:: Brief ::
Scan each line of the records for the word "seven" and extract the ones that have it.

---------- Data records

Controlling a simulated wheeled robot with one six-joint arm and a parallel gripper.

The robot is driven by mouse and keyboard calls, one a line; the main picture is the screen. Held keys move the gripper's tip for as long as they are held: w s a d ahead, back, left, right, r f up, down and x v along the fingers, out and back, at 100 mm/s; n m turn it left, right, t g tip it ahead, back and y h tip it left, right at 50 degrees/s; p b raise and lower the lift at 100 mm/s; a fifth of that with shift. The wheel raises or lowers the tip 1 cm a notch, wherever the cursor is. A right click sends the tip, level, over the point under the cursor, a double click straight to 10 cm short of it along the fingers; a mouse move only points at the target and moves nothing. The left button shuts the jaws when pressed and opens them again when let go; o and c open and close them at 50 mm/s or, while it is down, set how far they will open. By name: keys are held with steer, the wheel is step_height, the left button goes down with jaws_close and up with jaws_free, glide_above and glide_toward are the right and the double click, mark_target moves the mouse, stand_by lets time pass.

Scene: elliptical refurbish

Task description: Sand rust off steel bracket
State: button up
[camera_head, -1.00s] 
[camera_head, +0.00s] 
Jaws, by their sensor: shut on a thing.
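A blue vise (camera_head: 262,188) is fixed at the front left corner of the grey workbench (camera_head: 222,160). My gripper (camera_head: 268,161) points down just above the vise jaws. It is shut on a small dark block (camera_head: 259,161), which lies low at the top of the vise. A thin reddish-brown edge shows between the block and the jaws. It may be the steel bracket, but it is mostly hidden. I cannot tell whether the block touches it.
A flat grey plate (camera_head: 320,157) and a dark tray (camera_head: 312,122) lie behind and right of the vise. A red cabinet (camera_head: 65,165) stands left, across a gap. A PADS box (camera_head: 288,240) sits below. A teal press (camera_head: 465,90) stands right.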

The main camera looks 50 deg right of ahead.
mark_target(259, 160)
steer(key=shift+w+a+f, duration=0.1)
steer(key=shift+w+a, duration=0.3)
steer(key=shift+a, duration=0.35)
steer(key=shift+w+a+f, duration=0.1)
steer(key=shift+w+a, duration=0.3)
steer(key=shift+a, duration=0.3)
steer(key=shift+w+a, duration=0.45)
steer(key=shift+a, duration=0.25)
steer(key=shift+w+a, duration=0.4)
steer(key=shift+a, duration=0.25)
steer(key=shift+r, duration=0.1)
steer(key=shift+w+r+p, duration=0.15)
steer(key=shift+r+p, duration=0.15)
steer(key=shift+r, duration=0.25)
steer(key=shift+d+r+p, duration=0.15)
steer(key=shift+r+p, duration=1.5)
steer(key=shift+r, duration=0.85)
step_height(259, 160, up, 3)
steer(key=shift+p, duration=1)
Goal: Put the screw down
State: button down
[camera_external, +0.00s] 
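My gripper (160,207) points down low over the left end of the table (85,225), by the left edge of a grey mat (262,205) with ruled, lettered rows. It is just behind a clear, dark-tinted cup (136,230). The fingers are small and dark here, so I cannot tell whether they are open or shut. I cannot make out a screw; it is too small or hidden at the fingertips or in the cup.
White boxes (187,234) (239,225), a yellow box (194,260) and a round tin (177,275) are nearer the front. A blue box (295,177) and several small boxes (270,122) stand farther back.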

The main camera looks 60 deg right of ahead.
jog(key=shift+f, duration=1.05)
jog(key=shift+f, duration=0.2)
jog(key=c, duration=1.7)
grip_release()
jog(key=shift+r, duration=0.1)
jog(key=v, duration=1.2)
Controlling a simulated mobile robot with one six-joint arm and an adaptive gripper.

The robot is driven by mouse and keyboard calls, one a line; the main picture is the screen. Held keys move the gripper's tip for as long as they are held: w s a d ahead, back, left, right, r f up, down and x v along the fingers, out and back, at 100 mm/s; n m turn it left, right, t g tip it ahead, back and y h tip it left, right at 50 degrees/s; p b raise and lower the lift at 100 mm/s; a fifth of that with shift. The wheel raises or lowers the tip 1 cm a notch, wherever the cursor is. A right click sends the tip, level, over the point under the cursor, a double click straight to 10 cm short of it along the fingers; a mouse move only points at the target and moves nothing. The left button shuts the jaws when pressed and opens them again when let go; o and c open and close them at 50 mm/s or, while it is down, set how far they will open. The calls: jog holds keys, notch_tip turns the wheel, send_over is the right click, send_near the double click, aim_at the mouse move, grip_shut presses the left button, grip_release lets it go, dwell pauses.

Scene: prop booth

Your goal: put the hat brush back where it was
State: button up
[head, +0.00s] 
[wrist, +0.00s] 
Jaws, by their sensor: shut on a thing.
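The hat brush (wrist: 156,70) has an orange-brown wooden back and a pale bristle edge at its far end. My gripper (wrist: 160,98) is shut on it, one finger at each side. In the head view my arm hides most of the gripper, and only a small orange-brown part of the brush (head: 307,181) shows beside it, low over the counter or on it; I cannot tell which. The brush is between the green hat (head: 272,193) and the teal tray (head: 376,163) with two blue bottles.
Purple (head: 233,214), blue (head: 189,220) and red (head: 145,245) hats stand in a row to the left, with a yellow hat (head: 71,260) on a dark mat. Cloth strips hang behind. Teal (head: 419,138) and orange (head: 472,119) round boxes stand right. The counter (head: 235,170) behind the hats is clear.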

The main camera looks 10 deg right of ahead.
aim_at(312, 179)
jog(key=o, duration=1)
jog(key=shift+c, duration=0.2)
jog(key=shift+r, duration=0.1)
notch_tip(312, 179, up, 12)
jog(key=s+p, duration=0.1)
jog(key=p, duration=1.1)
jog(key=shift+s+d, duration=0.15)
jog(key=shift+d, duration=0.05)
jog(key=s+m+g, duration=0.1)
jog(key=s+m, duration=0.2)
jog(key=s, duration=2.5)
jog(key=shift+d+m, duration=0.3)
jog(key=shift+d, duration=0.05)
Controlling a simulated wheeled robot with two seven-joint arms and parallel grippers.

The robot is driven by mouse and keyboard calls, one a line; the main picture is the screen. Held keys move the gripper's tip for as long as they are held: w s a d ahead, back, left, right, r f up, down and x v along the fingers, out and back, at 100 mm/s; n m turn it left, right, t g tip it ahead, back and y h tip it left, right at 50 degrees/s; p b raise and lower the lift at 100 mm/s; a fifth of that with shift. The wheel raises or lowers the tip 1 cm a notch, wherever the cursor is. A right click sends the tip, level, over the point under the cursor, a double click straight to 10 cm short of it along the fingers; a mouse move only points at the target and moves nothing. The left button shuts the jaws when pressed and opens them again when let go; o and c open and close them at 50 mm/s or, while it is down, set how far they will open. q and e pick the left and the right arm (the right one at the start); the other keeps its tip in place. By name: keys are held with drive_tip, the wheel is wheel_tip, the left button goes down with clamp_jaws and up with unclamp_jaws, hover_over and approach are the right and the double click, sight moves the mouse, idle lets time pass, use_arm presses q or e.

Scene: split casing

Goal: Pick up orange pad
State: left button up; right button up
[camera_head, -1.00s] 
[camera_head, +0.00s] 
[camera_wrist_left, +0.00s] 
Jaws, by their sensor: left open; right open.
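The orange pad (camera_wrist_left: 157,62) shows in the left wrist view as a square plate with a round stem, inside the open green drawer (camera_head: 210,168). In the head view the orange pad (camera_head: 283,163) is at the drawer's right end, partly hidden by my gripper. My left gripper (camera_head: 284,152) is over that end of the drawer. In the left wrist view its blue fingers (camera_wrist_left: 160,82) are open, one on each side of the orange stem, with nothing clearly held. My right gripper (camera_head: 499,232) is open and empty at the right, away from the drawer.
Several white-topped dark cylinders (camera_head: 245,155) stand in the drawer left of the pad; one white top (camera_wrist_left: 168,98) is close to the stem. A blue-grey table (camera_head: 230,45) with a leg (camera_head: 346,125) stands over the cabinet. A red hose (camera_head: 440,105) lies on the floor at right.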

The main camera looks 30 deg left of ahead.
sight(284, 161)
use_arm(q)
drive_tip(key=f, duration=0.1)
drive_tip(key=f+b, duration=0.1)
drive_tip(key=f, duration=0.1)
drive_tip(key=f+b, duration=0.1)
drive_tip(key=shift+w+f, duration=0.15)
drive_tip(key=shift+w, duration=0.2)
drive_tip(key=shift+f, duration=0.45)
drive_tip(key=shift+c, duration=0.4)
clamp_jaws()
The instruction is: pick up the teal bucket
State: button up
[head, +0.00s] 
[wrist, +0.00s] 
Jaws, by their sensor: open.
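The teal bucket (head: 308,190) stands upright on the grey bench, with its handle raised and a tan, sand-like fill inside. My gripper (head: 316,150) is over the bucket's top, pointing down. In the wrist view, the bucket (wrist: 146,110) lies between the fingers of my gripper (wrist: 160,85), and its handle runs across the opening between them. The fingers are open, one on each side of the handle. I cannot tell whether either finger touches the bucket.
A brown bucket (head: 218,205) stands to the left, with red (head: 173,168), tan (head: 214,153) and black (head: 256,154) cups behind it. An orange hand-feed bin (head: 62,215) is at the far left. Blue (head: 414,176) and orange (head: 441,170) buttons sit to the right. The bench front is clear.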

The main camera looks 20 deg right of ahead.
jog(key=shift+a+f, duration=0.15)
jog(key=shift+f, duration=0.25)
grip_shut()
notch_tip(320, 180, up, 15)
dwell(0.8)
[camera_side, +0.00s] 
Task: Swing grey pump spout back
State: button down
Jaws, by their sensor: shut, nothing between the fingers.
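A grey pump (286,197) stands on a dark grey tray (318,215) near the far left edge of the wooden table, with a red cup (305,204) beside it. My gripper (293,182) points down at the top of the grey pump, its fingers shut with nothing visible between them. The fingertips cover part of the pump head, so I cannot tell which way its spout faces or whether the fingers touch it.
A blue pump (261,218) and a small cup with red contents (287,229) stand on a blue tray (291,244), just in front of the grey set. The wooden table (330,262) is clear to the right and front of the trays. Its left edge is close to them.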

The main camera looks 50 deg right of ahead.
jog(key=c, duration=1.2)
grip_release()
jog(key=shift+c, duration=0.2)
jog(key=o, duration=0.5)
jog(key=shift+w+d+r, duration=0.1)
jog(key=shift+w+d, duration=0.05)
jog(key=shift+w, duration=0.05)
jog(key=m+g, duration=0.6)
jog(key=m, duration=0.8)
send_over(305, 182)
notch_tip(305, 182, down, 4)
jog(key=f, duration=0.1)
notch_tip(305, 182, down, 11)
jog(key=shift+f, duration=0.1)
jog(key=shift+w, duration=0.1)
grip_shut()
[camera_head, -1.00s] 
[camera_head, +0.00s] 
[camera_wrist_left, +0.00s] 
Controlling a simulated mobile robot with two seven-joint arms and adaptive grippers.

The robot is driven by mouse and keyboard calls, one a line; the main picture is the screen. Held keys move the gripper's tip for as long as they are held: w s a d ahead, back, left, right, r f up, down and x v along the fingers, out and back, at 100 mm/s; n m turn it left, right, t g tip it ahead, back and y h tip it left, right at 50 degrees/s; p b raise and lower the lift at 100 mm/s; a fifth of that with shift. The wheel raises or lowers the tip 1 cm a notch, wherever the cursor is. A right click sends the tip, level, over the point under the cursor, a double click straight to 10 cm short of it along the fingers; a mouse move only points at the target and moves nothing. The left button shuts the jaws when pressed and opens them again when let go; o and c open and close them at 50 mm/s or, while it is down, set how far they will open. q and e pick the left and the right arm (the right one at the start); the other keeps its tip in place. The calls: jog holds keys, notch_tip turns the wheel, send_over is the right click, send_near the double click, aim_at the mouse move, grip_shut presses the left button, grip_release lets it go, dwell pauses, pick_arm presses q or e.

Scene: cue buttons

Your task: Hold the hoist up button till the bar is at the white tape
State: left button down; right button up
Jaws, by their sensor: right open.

--------------------

:: Task output ::
Controlling a simulated wheeled robot with two seven-joint arms and parallel grippers.
Controlling a simulated mobile robot with two seven-joint arms and adaptive grippers.

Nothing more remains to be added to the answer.